● **EXERCISE AIM**: Among the lines of data below, reproduce only those from the one with "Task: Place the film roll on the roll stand" through the one with "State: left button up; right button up", exactly as they stand, both ends included.

^^^^^^^^^^^^^^^^

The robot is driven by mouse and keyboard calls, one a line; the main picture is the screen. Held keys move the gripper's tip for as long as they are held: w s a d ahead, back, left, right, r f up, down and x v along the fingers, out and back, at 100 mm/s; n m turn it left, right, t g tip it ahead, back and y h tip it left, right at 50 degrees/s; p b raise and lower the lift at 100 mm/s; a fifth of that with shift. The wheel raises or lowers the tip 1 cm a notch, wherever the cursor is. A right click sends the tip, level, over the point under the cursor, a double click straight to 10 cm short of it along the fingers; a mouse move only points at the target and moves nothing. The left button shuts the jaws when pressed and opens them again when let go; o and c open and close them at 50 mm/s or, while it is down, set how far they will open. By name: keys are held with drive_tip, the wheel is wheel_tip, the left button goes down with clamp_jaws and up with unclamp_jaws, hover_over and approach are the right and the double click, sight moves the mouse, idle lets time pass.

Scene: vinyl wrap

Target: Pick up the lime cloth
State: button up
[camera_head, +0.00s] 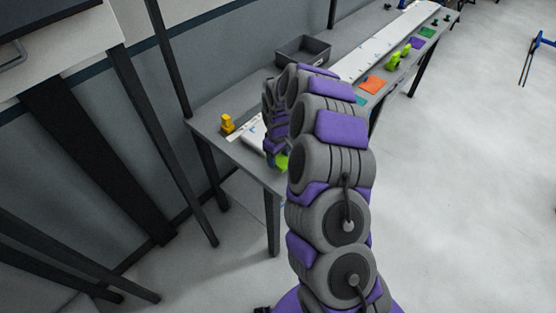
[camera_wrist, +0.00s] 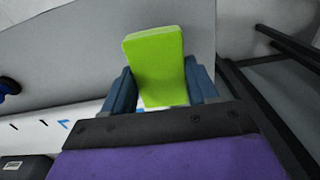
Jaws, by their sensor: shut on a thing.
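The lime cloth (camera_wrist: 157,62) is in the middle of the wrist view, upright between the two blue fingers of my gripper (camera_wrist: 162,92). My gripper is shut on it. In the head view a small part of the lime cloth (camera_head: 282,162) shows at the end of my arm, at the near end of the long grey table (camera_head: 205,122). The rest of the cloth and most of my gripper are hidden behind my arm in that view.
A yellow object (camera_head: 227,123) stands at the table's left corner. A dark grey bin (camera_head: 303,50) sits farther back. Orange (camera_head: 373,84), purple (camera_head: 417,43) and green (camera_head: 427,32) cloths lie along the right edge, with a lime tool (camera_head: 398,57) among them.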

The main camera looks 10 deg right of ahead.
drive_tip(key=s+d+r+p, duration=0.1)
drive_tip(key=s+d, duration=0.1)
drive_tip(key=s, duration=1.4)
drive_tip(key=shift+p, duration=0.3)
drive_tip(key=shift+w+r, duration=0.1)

^^^^^^^^^^^^^^^^

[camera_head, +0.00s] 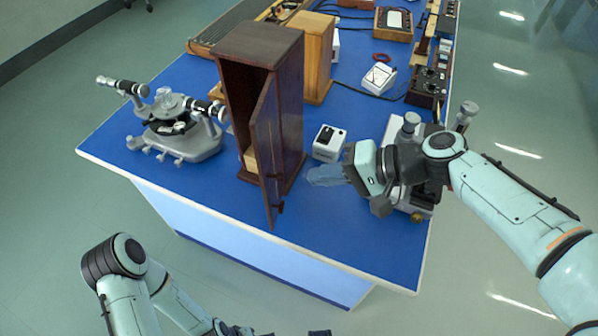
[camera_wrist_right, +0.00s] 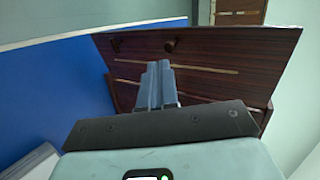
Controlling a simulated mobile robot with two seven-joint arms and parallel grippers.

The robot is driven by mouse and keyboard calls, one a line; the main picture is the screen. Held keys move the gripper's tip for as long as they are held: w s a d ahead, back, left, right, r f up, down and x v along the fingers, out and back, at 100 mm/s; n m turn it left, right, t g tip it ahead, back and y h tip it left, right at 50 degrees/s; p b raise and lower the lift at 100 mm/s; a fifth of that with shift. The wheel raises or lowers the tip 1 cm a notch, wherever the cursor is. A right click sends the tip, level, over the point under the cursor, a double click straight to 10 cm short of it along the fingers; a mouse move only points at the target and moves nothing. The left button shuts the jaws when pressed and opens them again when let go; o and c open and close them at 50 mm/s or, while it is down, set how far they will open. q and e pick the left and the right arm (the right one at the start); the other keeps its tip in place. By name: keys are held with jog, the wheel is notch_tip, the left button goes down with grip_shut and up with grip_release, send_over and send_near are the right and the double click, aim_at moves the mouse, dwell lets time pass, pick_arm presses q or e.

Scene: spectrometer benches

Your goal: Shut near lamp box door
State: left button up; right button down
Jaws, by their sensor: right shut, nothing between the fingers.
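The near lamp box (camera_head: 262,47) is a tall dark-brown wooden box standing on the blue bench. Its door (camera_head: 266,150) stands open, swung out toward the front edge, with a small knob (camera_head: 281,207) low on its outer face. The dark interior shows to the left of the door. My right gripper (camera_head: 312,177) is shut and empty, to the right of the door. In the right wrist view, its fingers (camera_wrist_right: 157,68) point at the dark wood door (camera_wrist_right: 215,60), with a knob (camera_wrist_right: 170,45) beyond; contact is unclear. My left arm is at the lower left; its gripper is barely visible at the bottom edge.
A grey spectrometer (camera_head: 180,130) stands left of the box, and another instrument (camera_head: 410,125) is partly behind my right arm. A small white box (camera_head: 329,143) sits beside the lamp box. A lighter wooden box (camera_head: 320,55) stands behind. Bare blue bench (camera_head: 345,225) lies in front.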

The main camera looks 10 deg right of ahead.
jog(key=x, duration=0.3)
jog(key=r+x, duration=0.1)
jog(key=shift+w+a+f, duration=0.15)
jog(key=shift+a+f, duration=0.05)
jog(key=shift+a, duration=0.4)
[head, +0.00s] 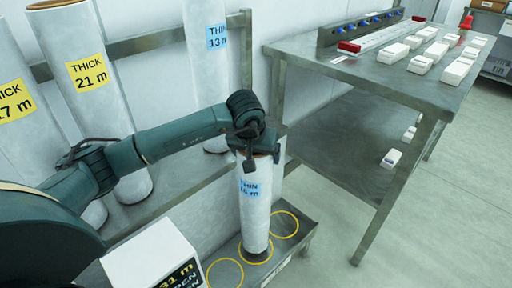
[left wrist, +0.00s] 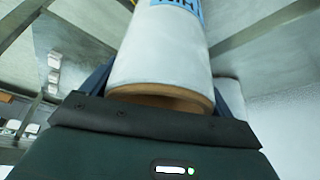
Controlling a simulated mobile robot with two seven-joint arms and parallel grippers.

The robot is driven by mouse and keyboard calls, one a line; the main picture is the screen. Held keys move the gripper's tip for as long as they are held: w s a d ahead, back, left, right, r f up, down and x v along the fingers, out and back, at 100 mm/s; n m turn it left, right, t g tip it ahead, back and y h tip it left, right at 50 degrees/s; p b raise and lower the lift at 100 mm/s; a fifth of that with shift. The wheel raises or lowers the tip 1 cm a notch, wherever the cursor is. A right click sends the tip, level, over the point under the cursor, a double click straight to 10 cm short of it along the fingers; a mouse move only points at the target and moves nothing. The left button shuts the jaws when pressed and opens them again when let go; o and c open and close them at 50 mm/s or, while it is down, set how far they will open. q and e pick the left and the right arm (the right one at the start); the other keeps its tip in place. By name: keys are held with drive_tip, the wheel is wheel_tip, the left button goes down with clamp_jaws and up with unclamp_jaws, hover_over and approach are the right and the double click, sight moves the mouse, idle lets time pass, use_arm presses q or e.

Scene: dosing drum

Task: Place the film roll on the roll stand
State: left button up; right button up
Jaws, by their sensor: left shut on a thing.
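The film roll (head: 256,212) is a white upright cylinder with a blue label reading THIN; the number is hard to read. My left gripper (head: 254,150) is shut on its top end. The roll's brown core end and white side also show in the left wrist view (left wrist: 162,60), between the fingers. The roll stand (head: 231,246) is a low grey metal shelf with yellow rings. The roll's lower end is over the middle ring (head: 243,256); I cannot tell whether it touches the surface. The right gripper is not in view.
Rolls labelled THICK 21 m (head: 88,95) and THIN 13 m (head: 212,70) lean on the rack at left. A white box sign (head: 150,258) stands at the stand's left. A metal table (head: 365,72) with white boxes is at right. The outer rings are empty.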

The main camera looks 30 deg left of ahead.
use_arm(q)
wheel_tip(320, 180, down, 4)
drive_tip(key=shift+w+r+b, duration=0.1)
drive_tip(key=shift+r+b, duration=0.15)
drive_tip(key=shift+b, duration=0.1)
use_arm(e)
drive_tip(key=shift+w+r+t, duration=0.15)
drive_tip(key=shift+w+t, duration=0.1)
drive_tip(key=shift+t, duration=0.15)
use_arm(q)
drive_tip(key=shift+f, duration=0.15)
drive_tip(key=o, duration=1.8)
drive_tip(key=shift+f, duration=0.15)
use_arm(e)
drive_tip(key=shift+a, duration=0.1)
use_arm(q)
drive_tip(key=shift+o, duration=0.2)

^^^^^^^^^^^^^^^^

● **ANSWER FOR THE TASK**:
Task: Place the film roll on the roll stand
State: left button up; right button up

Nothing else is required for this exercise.